PS: I presume he put forward the argument for god. If his is the case, if no material world is outside, then I am the sole person existing and even god is my mere thought. I AM the ETERNAL BEING.
Berkeley says they come from God . Annoying huh?
He is refuting his own argument, if there is no material thing 'outside',either god is only inside my mind(concept), or god is non-material and merely a concept(again inside my mind).
In short, I am god.
Well we are part of the mind of God!
I just wish he hadn't brought God into it.
No that was not his argument.
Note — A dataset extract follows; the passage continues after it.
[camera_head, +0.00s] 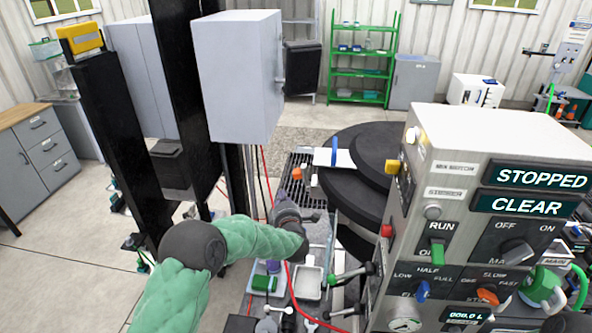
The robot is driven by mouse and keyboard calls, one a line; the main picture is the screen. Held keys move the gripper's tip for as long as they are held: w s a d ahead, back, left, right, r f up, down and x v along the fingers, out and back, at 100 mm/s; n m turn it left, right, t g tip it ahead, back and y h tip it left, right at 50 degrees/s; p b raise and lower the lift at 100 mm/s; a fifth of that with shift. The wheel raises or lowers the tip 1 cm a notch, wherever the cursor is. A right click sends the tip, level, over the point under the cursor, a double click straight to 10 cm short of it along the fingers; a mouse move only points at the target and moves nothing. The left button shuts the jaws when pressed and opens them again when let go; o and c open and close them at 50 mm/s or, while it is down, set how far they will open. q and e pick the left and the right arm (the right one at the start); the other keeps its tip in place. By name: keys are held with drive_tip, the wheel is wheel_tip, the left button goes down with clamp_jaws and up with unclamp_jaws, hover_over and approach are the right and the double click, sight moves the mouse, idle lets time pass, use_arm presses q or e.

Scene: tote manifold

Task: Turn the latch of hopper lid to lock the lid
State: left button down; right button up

His argument is there is no material thing outside mind.[mind is a product of matter, for mind too is a concept]. So to be part of god's mind, there should be a continuous matter which can form at least two minds(like it is said of the dinosaurs of yore that it has a nerve center near the tail to control). There is nothing outside my mind, and I can have only one mind(his argument), so god cannot be outside my mind, so god is a concept.
Rather he is making an argument where there is none by cleverly hiding his premises and by getting away without any definition. That is all his argument is centered on the vagueness of the term "mind".
I think its a deductive fallacy.
We have perception of physical objects. For instance, someone that is color blind has a slightly different perception of an object as opposed to a majority of observers. The object has not changed in any way to suit the observer. Perceptions vary, however the object remains the same. Because people have perception, and indeed various perceptions of the same object,
2 it could be said that "perception is mind dependent"
3 but NOT "the objects themselves being perceived".
His 1st premise is false -""Material objects" are simply collections of "sensible qualities" (sensory data).".
It is not material objects but the perception of material objects, which is the "sensible qualities". An object exist by the definition of "exist", not by our sensation of it.
An object exist by the definition of "exist".
How long is that true?
They(Augustine, Berkeley, Plantiga....) are trying to make premises from their accepted conclusion, god exists, rather than forming the premises and derive conclusions from that.
I wonder why they are deliberately trying to deceive!!
Most people are more happy to be deceived than face reality, may be that explains.
1. "Material objects" are simply collections of "sensible qualities" (sensory data).
Material objects are collections of atoms in various configurations
2. Sensible qualities are mind-dependent.
These atoms are not mind-dependent
3. Therefore, material objects are mind-dependent. (1,2).
N/A
4. Therefore, there is no external material world. (3).
N/A
So can you describe the atoms without using any human sensory data? And if you think you are being scientific... http://discovermagazine.com/2009/may/01 … ace-cosmos
Further, you can't deny premise 2. Pleasure and pain don't exist outside of a mind. You would only be denying premise 1.
I knew this argument reminded me of something. Probability waves in quantum physics. The idea that an electron is only a probability wave and does not exist in any specific position until it is observed and the probability wave is collapsed. Did Berkeley arrive at a conclusion that science is only now able to confirm through experiment?
Perhaps so! Wouldn't that be amazing...Though I think Berkeley would have to be reworked to make him completely jive with "probability waves," he was pretty close.
http://discovermagazine.com/2009/may/01 … ace-cosmos Maybe something like this?
This hypothesis is silly. If I clock you in the back of the head with a pipe, and you didn't know I was coming, how does your brain know to react to it if the pipe doesn't *really* exist?
He did not conjure the pipe. It had to objectively exist, to find and use.
Nope. God caused it to exist. Berkeley actually says at one point he is comfortable with saying we are perceiving God's perceptions.
It's quite strange.
Yep, whether the pipe is concurrently generated by aliens, God or a machine does not whimsically negate its reality.
Actually he is very primitive, because psalms says 'we are god'. Also before him Mansoor Al-Hallaj and Upanishads said the same thing - "I AM GOD". He is yet to evolve !
Even in the scenario of - a reality we observe as in a God - Inception- Matrix type thingy where we are inside a dream or w/e, I think an error in deduction would remain.
In the above case- we are perceiving God's perceptions.
Would we not be "perceptions perceiving God's perceptions.? Instead?
Refuting a subjective idealism; ie suggesting that "anything" including the mind does not exist.
Berkeley's assumption is that he survives in his own premises.